Comment ça fonctionne ? Voyons le d'abord à travers les yeux d'un chef de projet au carrefour de la stratégie et l’exécution. Il ne doit pas seulement livrer à temps, au niveau de qualité prévu et dans le budget mais aussi garantir que son projet contribue aux objectifs stratégiques de l'entreprise. On pourrait objecter que si le projet a été lancé, c'est qu'il rentre dans les cases d'un raisonnement préalablement validé. Toutefois, sans vision globale, il souffre, dans l'ensemble du portefeuille, d'une priorisation peu claire. Le lien logique entre les décisions prises au niveau de ce portefeuille de projets et l’exécution d'un projet particulier n’est pas évident. Les priorités affichées par la direction du portefeuille (ou de l'entreprise si ce niveau n'existe pas) sont ambiguës. Elles rendent alors difficile la justification des demandes de ressources ou la négociation des modifications de périmètre. Au lieu de prendre des décisions qui soutiennent les objectifs stratégiques, le chef de projet perd un temps fou à tenter de sortir de l’incertitude. On sait que, sans cadre général, l’allocation des ressources devient politique ou basée sur l’influence personnelle plutôt que sur la valeur stratégique. Le chef de projet voit ainsi sa demande de personnel qualifié refusée, son budget réduit ou ses délais compressés sans raison claire. Dans un tel contexte, livrer un produit de qualité devient un véritable combat… où la motivation est la première victime. Ajoutons que le désalignement augmente également la quantité de « travail autour du travail ». Le chef de projet passe trop de temps à réconcilier différents formats de reporting, à chercher les dernières données sur les autres projets ou à régler des disputes causées par une communication insuffisante. Au lieu de se concentrer sur le leadership, la gestion des risques et le développement de l’équipe, il s’enlise dans des tâches bureaucratiques. Évidemment quand les projets rencontrent sans cesse des problèmes qui paraissent évitables—fichiers égarés, manque de contrôle de versions, processus incohérents—les parties prenantes perdent confiance. Le chef de projet doit alors dépenser de l’énergie "politique" à gérer les perceptions, à défendre l’équipe ou à tenter de regagner la confiance, au détriment du travail réellement nécessaire pour atteindre les objectifs.
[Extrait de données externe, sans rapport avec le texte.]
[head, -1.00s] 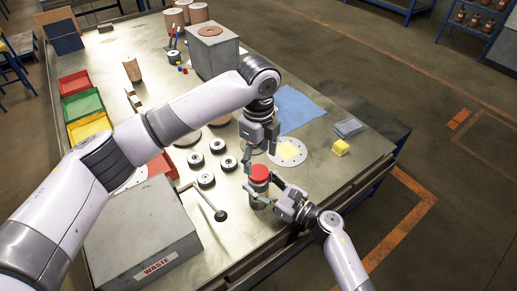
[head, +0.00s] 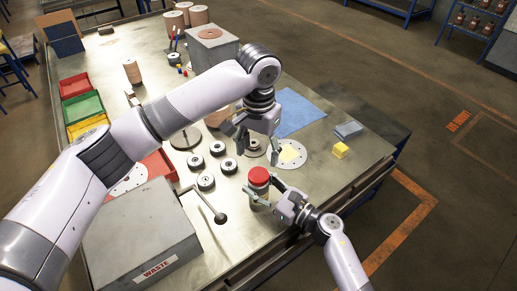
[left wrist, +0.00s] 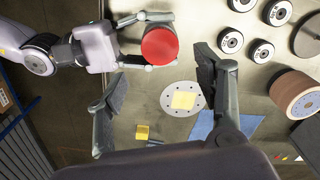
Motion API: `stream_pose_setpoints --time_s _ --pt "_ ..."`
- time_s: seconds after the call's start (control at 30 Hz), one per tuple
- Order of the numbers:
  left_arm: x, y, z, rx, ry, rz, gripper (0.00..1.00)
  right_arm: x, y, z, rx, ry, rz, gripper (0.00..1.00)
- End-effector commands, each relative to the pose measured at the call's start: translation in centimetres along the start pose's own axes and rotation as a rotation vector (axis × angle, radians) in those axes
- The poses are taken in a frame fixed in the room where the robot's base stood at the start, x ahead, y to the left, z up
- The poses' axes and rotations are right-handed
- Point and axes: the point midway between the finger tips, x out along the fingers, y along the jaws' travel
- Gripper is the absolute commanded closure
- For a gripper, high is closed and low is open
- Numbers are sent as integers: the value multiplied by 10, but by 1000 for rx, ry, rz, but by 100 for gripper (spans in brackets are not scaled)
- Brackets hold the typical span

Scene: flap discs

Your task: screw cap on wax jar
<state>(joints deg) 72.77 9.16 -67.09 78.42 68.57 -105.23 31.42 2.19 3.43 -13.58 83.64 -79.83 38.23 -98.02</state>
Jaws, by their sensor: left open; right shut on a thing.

Le désalignement ne touche pas seulement les projets individuels. Voyons le maintenant au niveau de l'entreprise entière. À l’échelle du portefeuille, les risques sont encore plus importants. Le portefeuille représente l’ensemble des investissements de l’entreprise en projets et programmes. Sans vision globale, il devient alors un agrégat d’initiatives déconnectées, plutôt qu’un moteur de croissance cohérent. Au fil du temps, si les projets sont sélectionnés ou poursuivis sans alignement stratégique clair, le portefeuille s’éloigne de la voie souhaitée. Des ressources précieuses—financières, humaines, technologiques—sont gaspillées dans des initiatives n’ayant plus de pertinence. À mesure que les stratégies évoluent en réponse aux changements du marché, le portefeuille a plus de mal à s’adapter. Conséquence : une diminution du ROI. L’un des objectifs d’un portefeuille aligné est de maximiser le retour sur investissement. Quand les projets fonctionnent en silos, se disputent les ressources ou ne tirent pas parti d’économies d’échelle, le portefeuille offre moins de valeur cumulée. Des projets à faible valeur ajoutée (mais à gros talent politique) peuvent accaparer les ressources nécessaires pour des initiatives plus stratégiques, ce qui nuit finalement aux résultats de l’organisation. Dans le même ordre d'idées, la gestion des risques reste cloisonnée au niveau des projets, plutôt que d’être intégrée à la gouvernance du portefeuille. Cela crée des angles morts où des menaces transversales—comme des vulnérabilités en cybersécurité, des changements réglementaires ou des perturbations de la chaîne d’approvisionnement— qui affectent simultanément plusieurs projets. Sans vision globale, l'entreprise n'anticipe ni n'atténue efficacement ces menaces. Les différents projets adoptent des méthodologies, critères de qualité et indicateurs de performance différents. Cette incohérence rend difficile la comparaison des résultats, compliquant encore la prise de décisions au niveau du portefeuille. Les dirigeants et les managers peinent à obtenir une image précise de la performance globale du portefeuille. À mesure que les entreprises grandissent ou que leurs stratégies deviennent plus ambitieuses, la capacité à faire évoluer les processus de gestion DE projet vers la gestion PAR projet, devient donc cruciale.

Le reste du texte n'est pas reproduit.